>> begin INFORMATION PROVIDED
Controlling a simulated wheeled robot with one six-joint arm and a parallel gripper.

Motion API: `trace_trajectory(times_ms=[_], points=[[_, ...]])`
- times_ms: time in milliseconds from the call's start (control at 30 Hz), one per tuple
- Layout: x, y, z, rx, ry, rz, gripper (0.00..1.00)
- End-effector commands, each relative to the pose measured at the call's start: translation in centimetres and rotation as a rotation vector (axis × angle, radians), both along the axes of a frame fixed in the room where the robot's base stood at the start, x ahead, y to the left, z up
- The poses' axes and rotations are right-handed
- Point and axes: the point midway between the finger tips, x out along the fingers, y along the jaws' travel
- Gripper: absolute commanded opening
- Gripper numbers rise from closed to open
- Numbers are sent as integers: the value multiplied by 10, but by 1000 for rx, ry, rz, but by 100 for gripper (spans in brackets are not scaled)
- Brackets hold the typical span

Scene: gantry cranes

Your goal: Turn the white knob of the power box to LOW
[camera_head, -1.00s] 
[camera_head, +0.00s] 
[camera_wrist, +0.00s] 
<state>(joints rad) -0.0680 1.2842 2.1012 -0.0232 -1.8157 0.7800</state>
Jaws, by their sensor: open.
>> end INFORMATION PROVIDED
WHAT YOU SHOULD DO:
Look over the listing. Pull out every line with the string "call" in it.

EXERCISE ANSWER:
- times_ms: time in milliseconds from the call's start (control at 30 Hz), one per tuple
- End-effector commands, each relative to the pose measured at the call's start: translation in centimetres and rotation as a rotation vector (axis × angle, radians), both along the axes of a frame fixed in the room where the robot's base stood at the start, x ahead, y to the left, z up

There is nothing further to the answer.